Yields on multi-units, such as blocks of flats came a close second in 2017, generating an average yield of 8.1 per cent. This was also down on the previous year, where  yields were 8.3 per cent.

In contrast yields on ‘vanilla’ buy-to-let properties generated a lower but more consistent 5.6 per cent return in 2017.

Mortgages for Business sales director Jeni Browne says: “The attractiveness of HMOs as a buy-to-let investment has increased in recent years, not only because of the higher yields on offer but because serious investors are keener to diversify their portfolios.

“With more landlords vying for these properties, prices have been pushed up more quickly than the rents, which is one of the main reasons we are seeing yields drop.”

She added that the fact fewer new HMO licences were granted may also be having an impact.

The average value of a vanilla buy-to-let property was £305,283 in 2017, a 19 per cent decrease on average values in 2016 (£375,409) according this data.

Browne says this indicates that landlords are seeking lower value properties.

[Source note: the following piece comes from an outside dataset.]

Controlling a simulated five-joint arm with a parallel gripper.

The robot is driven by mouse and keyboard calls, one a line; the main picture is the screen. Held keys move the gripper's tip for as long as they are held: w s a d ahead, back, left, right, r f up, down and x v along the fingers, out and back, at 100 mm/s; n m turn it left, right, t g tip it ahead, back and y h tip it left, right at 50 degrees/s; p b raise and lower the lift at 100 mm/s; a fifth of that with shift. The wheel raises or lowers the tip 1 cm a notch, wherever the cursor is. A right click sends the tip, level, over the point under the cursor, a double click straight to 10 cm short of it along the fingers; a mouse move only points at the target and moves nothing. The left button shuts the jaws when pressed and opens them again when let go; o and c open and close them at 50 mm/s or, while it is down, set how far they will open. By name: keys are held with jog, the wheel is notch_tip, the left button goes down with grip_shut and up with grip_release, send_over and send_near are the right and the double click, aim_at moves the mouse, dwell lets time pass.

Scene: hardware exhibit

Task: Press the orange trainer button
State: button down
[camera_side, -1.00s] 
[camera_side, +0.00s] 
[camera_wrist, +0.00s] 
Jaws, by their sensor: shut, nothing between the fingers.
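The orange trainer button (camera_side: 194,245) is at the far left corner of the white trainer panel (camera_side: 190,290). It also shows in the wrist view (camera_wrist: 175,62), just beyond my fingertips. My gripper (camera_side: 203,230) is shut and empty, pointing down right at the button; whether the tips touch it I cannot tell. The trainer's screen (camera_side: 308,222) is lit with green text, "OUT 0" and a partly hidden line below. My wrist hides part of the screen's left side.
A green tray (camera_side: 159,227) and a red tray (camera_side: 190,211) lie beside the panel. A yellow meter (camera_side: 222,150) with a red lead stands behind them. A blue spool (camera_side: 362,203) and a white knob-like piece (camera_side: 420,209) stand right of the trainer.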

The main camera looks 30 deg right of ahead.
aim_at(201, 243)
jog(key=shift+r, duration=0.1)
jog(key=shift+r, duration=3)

She adds  anecdotal evidence suggests landlords are increasingly looking further north to purchase buy-to-let properties.

Browne says the benefits of this strategy include paying less stamp duty, future capital growth and scope for rental increases which may allow for slightly higher yields.

Whilst there was no change in the number of lenders operating in the sector in Q4 2017, the number of buy-to-let products in the market continued to rise.

Mortgages for Business says there has been a 444 per cent increase in the number of since 2011.

Browne adds: “It is widely anticipated that buy-to-let lending will contract this year in response to the tax and regulatory measures being imposed on the sector. I would expect product number to peak in Q1 2018, and we have already seen some lenders trimming their ranges leaving a core of products designed to reflect the changing needs of landlords.”